Another approach has been floated but not endorsed by Frank Grasso, District co-chair of  judges in the Pacific Southwest District. He adumbrated the adoption of a three-tiered system, including top exhibitor classes, an intermediate level of exhibitor classes, and the current Novice class. A discussion of this sketchy outline on the VenturaRose listserve elicited strongly negative reactions. A few of the discussants rejected the notion as a logistical nightmare. Others rejected the division of exhibitors into elite versus non-elite group without even considering the problems of circulation of elites or maintenance of separate lists and challenges. It is true that the existence of such a division is reflected in the results of rose shows from one week to the next; but there seems to be substantial and impassioned resistance to the notion of formalizing that division in any public way.

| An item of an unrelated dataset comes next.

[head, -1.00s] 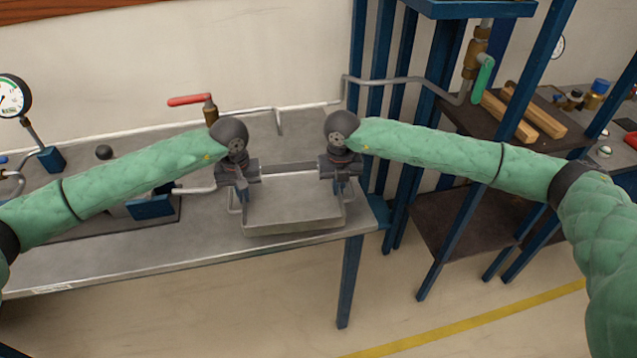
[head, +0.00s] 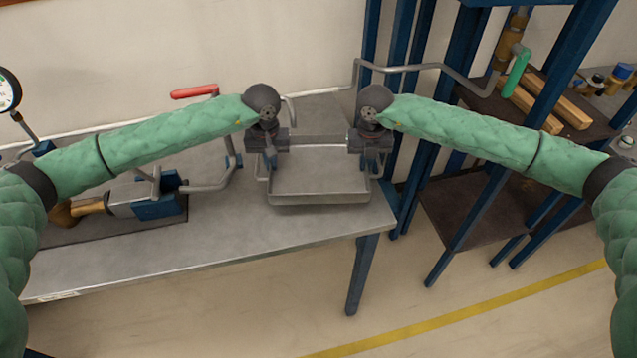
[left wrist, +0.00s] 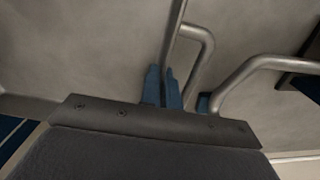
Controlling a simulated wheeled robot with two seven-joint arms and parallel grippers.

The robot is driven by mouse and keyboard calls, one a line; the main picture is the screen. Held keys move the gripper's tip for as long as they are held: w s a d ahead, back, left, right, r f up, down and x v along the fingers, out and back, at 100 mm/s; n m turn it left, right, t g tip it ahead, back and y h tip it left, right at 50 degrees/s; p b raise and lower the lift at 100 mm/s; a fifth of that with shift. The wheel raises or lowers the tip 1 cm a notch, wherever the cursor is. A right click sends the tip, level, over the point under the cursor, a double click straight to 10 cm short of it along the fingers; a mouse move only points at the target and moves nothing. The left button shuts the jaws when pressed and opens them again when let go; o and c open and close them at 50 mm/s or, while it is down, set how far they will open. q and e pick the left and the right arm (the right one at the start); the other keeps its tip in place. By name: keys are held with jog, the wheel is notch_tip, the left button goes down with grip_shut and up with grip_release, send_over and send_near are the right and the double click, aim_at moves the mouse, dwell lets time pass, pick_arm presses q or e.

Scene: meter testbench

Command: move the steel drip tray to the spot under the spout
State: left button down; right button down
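The steel drip tray (head: 320,188) is a shallow grey pan over the right end of the bench, in front of a downturned pipe end (head: 291,108). It looks level; whether it touches the benchtop is unclear. My left gripper (head: 269,160) is at its left side. In the left wrist view the blue fingers (left wrist: 161,88) are close together around a grey bent bar, apparently the tray's handle. My right gripper (head: 372,160) is at the tray's right side, with its fingers down at the handle there; its grip is partly hidden.
A red-handled valve (head: 195,92) stands behind my left arm. Blue posts (head: 400,70) and a shelf (head: 490,220) stand right of the bench (head: 230,245). The front benchtop is clear.

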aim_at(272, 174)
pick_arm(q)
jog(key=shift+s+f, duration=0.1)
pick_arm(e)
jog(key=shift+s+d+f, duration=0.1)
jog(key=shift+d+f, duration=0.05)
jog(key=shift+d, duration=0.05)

There is a widespread assumption that the care and feeding of 'other' exhibitors necessitates the exclusion of the top exhibitors from competition. So long as the problem is conceived in terms of providing the same kind of rewards for 'other' exhibitors-that is, the awarding of public recognition and trophies, there will be a stain attached to such rewards. The desire to reward excellence in the growing of roses by reference to the ideal of a rose at its peak of development conflicts with the desire not to discourage permanently those not in the upper ranks of rose exhibitors. These two drives must ultimately collide. There are strict logical imperatives inhibiting the expansion of the exclusionary tactic: the undermining of the entire awards system. Perhaps the emphasis should be shifted to maximizing the intrinsic rewards for the intermediate group as opposed to the extrinsic ones. Or perhaps the anomaly I have noted is an acceptable compromise with reality, so long as it remains limited.

Meanwhile, I will go polish my slightly soiled trophy.